◆ PROBLEM REQUIREMENTS
Your task is to copy every line of the records below that contains "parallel".

(Records from a data source)
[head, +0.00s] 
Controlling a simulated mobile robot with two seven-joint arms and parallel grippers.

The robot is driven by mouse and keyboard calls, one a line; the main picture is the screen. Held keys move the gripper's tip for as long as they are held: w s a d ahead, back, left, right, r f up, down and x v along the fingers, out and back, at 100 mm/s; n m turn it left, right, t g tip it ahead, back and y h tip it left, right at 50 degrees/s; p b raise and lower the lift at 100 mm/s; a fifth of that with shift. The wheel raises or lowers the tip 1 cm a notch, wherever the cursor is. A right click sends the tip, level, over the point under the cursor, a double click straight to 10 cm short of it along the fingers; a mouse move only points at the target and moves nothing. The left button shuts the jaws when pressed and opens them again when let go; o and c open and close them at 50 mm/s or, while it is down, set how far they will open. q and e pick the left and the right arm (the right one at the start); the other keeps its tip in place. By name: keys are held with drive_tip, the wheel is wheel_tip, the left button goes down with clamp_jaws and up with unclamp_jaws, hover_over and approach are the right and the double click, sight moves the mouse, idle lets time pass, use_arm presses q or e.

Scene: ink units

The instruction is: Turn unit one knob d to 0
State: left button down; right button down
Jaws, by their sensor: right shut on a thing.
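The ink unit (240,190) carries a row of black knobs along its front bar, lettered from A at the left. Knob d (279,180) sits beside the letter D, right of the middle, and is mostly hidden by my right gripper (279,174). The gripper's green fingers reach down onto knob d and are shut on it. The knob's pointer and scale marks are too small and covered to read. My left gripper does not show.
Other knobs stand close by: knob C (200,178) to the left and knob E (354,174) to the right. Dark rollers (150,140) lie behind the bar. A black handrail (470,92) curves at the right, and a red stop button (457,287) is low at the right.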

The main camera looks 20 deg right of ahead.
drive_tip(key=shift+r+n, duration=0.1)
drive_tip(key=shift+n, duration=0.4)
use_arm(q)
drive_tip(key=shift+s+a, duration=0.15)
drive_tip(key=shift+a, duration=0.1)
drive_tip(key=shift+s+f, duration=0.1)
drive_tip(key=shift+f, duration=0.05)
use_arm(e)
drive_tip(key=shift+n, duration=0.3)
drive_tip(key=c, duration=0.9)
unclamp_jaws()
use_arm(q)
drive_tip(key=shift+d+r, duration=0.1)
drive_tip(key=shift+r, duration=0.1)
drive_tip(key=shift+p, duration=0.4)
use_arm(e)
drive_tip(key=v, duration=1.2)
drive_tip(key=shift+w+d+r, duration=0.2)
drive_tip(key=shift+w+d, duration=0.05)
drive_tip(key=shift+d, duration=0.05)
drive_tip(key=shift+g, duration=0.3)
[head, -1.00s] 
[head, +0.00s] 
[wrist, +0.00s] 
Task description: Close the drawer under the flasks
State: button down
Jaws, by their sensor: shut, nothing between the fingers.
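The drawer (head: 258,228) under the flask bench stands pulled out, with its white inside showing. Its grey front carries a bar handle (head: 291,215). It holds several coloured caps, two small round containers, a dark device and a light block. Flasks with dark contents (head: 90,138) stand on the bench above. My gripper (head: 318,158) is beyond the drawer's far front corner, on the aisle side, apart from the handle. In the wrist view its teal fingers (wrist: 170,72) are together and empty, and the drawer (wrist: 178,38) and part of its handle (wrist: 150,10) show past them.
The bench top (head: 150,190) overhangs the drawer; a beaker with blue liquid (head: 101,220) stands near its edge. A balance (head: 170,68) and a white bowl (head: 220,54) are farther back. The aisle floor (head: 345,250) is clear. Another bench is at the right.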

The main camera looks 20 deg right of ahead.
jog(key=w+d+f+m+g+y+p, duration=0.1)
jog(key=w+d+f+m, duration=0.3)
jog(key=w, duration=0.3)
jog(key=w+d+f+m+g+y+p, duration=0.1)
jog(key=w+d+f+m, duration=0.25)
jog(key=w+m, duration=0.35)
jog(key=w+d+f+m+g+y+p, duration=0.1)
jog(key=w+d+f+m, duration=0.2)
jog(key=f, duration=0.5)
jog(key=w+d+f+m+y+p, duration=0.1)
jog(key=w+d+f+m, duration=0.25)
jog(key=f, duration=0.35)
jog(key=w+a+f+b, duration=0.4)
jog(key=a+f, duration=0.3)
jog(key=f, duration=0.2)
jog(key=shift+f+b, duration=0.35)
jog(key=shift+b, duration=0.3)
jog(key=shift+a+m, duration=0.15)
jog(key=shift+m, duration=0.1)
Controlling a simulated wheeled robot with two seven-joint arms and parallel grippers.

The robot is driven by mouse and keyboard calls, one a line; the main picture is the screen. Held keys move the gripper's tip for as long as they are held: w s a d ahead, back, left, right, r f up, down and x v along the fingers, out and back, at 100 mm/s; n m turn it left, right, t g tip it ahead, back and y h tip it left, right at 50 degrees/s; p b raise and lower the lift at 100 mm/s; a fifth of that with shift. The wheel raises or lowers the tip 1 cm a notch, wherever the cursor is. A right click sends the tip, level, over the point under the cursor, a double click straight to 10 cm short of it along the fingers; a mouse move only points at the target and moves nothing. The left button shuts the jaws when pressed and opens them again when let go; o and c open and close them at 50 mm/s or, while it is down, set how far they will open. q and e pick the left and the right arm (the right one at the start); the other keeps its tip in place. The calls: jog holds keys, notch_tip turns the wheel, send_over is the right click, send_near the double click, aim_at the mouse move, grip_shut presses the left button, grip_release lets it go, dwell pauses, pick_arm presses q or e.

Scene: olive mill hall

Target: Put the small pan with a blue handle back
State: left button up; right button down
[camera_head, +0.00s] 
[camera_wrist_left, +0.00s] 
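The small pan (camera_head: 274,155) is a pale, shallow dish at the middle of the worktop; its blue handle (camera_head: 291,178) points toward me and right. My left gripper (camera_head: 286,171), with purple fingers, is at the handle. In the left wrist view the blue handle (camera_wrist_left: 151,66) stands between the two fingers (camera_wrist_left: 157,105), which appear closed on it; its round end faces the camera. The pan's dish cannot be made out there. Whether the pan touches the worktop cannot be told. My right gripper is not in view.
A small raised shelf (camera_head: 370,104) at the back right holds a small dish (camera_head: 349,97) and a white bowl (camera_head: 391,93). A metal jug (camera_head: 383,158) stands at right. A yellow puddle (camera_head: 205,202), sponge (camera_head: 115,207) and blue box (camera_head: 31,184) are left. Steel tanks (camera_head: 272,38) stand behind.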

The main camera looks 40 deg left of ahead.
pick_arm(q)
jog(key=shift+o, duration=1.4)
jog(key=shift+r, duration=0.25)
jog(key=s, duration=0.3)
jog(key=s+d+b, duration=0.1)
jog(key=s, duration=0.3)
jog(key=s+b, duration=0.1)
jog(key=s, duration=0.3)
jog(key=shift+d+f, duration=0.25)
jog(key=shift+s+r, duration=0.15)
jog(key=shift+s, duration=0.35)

◆ SOLUTION TO THIS TASK
Controlling a simulated mobile robot with two seven-joint arms and parallel grippers.
Controlling a simulated wheeled robot with two seven-joint arms and parallel grippers.

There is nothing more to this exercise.